I might try other clustering methods too

matarhaller commented 8 years ago

Good call @juanshishido to look at what was different about the instances that were clustered separately. Those people only used 1 word across all their essays...

When I filtered out people that used <100 words, then ran PCA and used Kmeans, the silhouette scores dropped dramatically. They went from about 0.97 to <0.1. So looks like tackling this from new directions is definitely a good idea!

jnaras commented 8 years ago

Wow. Should we get rid of those?

matarhaller commented 8 years ago

Sorry I edited my comment probably after you replied. I dropped any row that had a total essay length of <100 and the scores dropped significantly. So I think we should try new things...

matarhaller commented 8 years ago

KModes is really really slow. For n_clusters ranging from 3 to 6, the costs are really high: 3 = 7021455 4 = 7004895 5 = 7009490 6 = 6994309

To get these values it had to run for >1 hr. I might run it overnight with 1:10 clusters and see where it gets us, but my feeling is that we might want to put this aside for now.

jnaras commented 8 years ago

So there is no bend to these costs either then. Hm. But the clusters are less uneven?

matarhaller commented 8 years ago

Yes, definitely less uneven. But still not sure what to make of it. screen shot 2015-12-03 at 3 45 05 pm

jnaras commented 8 years ago

Okay, let's just leave it at that then. Thanks for trying it out though!
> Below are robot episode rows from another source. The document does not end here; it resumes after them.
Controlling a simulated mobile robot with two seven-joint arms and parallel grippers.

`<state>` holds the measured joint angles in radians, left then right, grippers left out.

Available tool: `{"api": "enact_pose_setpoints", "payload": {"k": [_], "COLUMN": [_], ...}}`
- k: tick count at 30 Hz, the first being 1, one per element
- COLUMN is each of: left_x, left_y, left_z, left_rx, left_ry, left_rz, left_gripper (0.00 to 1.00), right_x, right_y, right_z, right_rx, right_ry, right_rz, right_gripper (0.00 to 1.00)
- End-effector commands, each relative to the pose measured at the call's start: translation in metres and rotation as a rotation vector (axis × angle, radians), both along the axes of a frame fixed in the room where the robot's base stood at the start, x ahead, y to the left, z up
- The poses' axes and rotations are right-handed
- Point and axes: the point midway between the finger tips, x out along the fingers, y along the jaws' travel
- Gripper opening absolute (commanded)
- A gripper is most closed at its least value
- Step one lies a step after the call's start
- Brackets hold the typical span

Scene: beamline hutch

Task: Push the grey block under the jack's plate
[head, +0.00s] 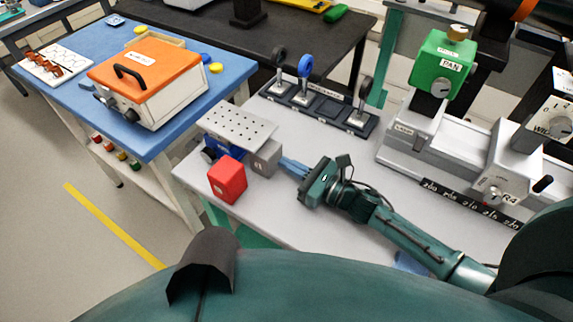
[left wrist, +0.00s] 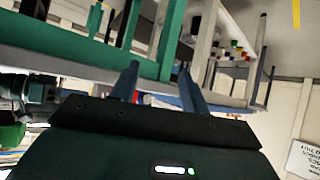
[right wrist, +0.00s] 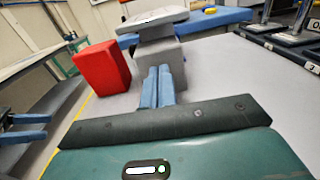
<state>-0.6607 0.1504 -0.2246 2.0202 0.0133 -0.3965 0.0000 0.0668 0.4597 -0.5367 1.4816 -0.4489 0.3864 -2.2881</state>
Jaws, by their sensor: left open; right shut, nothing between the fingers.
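The grey block (head: 265,158) stands on the light table at the right edge of the jack's plate (head: 240,125), a perforated metal plate on a blue jack body (head: 226,147). Part of the block seems to be beneath the plate's edge. In the right wrist view the block (right wrist: 199,75) is straight ahead, with the plate (right wrist: 152,18) behind it. My right gripper (head: 284,162) is shut and empty, its fingertips at or very near the block's right face. My left gripper (left wrist: 158,78) is open and empty, below table level, away from the block.
A red block (head: 227,180) stands just in front of the jack and also shows in the right wrist view (right wrist: 102,66). A dark rack (head: 317,106) with ring-topped posts lies behind. A rail with a green unit (head: 440,62) is at the right.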

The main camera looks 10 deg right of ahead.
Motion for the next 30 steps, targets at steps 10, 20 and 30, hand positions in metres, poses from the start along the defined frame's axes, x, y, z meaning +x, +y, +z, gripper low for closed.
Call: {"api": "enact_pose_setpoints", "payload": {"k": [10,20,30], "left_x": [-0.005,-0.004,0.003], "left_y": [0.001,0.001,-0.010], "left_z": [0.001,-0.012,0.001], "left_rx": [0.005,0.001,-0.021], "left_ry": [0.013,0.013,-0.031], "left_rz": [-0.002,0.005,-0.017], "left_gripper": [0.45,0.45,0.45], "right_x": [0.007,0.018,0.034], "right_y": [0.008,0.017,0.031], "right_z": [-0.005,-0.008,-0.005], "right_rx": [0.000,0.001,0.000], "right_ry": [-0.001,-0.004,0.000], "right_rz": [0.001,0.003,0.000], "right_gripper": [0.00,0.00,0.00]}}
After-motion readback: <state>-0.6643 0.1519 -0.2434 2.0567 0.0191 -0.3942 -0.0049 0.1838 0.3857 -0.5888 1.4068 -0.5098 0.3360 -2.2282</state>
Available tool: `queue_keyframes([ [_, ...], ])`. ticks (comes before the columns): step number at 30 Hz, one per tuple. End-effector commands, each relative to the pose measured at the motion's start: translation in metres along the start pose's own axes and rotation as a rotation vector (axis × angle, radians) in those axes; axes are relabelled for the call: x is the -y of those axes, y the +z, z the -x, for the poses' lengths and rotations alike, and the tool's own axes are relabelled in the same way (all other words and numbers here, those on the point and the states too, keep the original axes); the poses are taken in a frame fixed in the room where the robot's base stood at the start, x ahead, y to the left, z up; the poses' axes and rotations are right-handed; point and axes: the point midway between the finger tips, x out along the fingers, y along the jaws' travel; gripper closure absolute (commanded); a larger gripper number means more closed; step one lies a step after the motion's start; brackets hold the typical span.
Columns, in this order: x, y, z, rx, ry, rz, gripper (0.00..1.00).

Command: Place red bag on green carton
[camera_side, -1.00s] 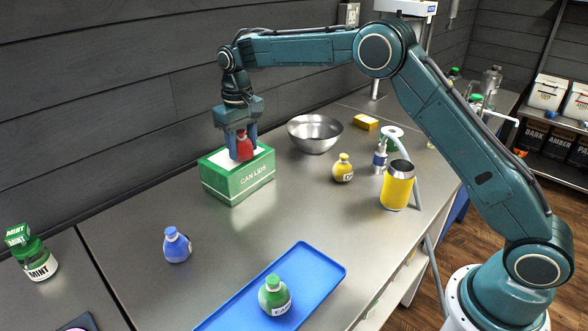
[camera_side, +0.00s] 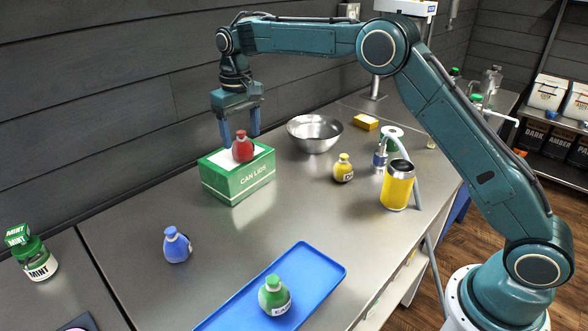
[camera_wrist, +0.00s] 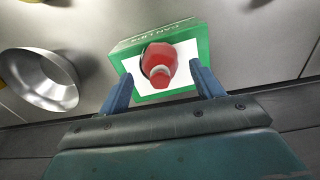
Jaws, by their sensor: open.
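The red bag (camera_side: 243,148) stands upright on top of the green carton (camera_side: 238,183), which has a white top and the words CAN LIDS. In the wrist view the red bag (camera_wrist: 159,68) sits on the white top of the carton (camera_wrist: 202,40), inside its edges. My gripper (camera_side: 241,138) is open, its blue fingers spread apart just above and around the upper part of the bag. In the wrist view my gripper's fingers (camera_wrist: 160,82) are wide apart, with a gap on both sides of the bag.
A steel bowl (camera_side: 315,133) stands right of the carton. A blue bag (camera_side: 177,245), a yellow bag (camera_side: 343,168) and a yellow can (camera_side: 397,186) stand on the steel table. A green bag (camera_side: 274,296) sits on a blue tray (camera_side: 318,262). A dark wall is behind.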

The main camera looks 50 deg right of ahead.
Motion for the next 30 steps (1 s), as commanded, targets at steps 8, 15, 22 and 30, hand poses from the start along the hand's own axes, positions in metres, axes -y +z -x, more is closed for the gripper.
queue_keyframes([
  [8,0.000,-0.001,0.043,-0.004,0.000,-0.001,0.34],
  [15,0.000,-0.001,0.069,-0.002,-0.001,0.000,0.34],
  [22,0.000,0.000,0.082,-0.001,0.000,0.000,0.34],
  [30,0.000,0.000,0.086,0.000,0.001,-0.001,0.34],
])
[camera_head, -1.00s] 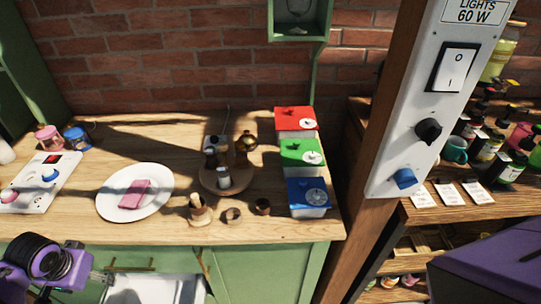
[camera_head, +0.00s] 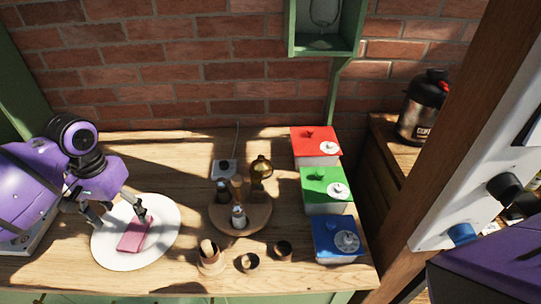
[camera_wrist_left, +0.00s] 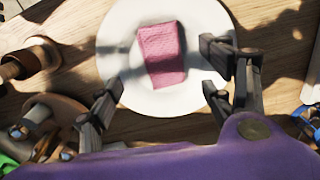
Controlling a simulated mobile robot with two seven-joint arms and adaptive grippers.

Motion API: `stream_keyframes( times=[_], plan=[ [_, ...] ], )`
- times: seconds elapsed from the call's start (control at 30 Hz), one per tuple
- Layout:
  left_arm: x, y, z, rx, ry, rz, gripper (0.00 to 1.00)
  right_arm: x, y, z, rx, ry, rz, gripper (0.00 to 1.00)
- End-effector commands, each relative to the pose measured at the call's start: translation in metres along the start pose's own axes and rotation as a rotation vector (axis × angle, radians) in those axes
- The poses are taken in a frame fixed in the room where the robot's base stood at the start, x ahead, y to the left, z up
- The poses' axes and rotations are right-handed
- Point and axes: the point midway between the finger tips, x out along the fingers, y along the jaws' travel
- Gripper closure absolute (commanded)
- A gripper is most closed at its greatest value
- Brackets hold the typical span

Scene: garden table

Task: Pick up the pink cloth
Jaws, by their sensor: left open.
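The pink cloth (camera_head: 134,235) is a folded rectangle lying flat on the white oval plate (camera_head: 165,248) at the left of the wooden table. My left gripper (camera_head: 121,217) is open above the plate, with its fingers apart over the cloth's far end. In the left wrist view the cloth (camera_wrist_left: 163,54) lies ahead between the two open fingers (camera_wrist_left: 168,85), and neither finger visibly touches it. The plate (camera_wrist_left: 124,25) shows there too. The fingers of my right gripper are not in view.
A round wooden tray (camera_head: 262,218) with bottles stands right of the plate. Several small wooden cups (camera_head: 210,260) sit in front of it. Red (camera_head: 316,146), green (camera_head: 326,189) and blue (camera_head: 337,240) lidded boxes line the table's right side. A wooden post (camera_head: 455,150) stands beyond.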

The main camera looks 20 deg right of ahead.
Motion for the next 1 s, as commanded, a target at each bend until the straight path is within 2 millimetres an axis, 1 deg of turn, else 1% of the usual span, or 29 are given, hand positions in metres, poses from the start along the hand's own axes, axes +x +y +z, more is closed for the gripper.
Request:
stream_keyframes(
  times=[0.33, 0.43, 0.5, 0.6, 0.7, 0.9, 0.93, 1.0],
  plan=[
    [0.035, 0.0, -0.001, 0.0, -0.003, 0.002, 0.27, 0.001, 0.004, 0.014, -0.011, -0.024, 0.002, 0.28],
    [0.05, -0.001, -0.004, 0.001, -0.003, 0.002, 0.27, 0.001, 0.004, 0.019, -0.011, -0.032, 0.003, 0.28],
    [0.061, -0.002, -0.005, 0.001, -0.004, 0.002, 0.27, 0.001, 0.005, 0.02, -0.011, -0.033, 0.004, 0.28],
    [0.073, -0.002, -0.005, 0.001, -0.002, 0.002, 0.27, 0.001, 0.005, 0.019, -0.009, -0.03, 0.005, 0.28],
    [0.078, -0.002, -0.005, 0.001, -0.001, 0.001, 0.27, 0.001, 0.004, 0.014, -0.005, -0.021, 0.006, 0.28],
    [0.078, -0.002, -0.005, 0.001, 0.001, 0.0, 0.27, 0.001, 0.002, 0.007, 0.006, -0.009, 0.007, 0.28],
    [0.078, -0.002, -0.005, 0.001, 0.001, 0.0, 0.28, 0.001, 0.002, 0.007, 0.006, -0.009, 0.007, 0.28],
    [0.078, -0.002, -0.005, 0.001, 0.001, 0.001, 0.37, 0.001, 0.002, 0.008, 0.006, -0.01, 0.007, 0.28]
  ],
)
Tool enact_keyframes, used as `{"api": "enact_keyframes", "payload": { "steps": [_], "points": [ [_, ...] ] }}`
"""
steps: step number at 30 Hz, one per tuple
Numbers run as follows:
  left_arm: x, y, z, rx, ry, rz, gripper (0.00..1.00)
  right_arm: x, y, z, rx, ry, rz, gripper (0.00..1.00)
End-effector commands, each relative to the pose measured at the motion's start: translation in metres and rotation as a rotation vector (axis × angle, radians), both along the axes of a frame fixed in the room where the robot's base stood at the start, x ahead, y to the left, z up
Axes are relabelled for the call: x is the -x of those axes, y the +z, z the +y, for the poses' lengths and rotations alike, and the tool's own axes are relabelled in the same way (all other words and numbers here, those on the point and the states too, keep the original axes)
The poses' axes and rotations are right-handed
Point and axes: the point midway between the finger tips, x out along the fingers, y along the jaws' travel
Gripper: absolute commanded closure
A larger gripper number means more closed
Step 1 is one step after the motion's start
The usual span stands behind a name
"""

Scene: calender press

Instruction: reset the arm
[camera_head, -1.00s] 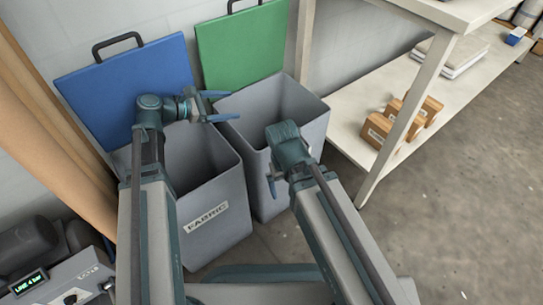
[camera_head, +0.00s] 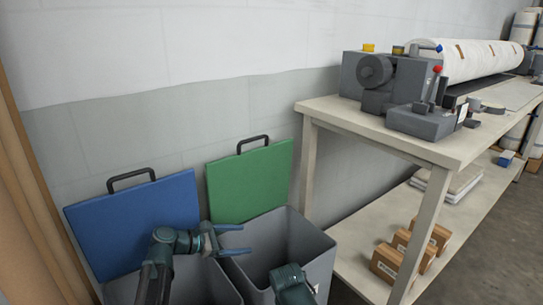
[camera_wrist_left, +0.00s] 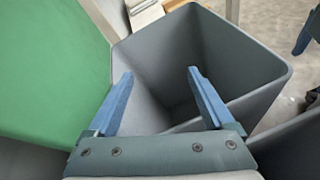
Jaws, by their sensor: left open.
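My left gripper (camera_head: 246,239) is open and empty. It is level with the near part of the grey bin in front of the green lid. In the left wrist view its two blue fingers (camera_wrist_left: 158,88) are apart over the opening of a grey bin (camera_wrist_left: 240,50), with nothing between them. My right arm's wrist (camera_head: 290,280) shows at the bottom edge of the head view, in front of the same bin. One blue finger of the right gripper (camera_wrist_left: 303,38) shows at the right of the left wrist view; its opening cannot be judged.
A blue lid (camera_head: 135,222) and a green lid (camera_head: 250,182) stand upright behind two grey bins (camera_head: 318,262). To the right, a table (camera_head: 330,108) carries a grey machine (camera_head: 400,85) and a white roll (camera_head: 480,60). Brown boxes (camera_head: 388,262) sit on its lower shelf.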

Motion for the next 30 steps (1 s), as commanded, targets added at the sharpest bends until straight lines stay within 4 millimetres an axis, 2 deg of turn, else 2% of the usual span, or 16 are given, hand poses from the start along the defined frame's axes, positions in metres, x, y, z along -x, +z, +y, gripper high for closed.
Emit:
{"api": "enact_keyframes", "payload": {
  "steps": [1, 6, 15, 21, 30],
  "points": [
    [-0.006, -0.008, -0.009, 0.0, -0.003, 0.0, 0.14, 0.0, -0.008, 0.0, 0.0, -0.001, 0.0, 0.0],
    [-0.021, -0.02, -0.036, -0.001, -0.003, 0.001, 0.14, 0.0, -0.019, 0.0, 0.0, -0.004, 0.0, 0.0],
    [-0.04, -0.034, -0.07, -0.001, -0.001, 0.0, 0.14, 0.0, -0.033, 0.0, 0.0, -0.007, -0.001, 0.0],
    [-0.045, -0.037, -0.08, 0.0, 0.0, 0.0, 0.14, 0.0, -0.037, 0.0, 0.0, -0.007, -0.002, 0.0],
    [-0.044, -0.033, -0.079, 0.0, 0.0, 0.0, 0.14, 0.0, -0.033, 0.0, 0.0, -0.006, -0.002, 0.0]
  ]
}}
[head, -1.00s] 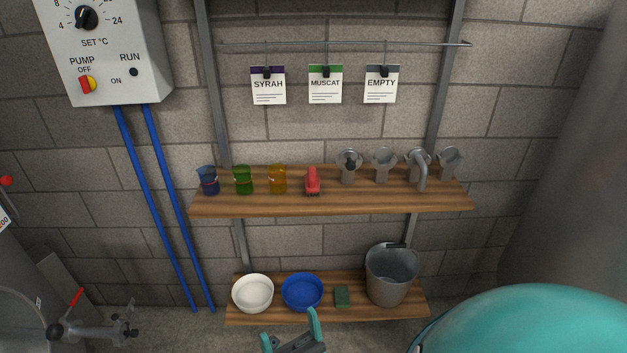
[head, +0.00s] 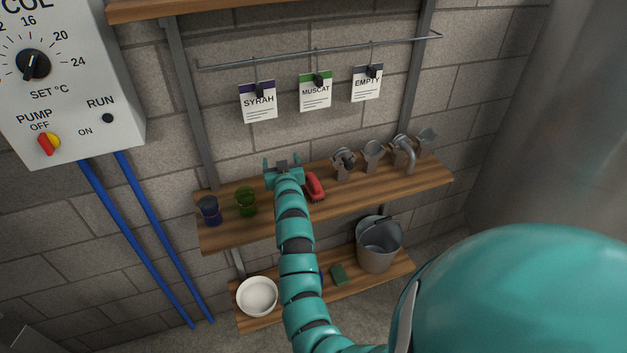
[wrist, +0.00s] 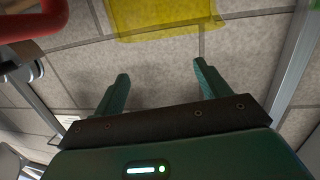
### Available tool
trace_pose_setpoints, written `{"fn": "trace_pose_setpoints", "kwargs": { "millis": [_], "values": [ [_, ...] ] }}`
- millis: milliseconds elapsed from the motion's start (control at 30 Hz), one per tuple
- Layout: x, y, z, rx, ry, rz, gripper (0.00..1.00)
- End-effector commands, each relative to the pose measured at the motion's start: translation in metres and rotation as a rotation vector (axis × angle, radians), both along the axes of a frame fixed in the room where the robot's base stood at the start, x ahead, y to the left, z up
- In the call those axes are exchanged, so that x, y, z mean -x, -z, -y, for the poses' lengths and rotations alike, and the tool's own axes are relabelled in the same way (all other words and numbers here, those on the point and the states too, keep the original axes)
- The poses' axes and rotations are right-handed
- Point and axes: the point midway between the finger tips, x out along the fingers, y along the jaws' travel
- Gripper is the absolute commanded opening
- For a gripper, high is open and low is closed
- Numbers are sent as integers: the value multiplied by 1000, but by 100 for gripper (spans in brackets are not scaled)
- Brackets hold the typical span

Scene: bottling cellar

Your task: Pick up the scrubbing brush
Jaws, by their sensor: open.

It sounded really annoying.

If you would like, you could try running it over night for the other values of k, but if you don't get to it that's totally fine. You've already done so much!

matarhaller commented 8 years ago

Very annoying - but I'll live ;)

I was going to try to run it overnight on our cluster, but since I don't have root access I can't install the kmodes package. I'll see if I can figure out how to do it, but I'm not making it a huge priority since this doesn't seem like it will lead to anything useful anyway.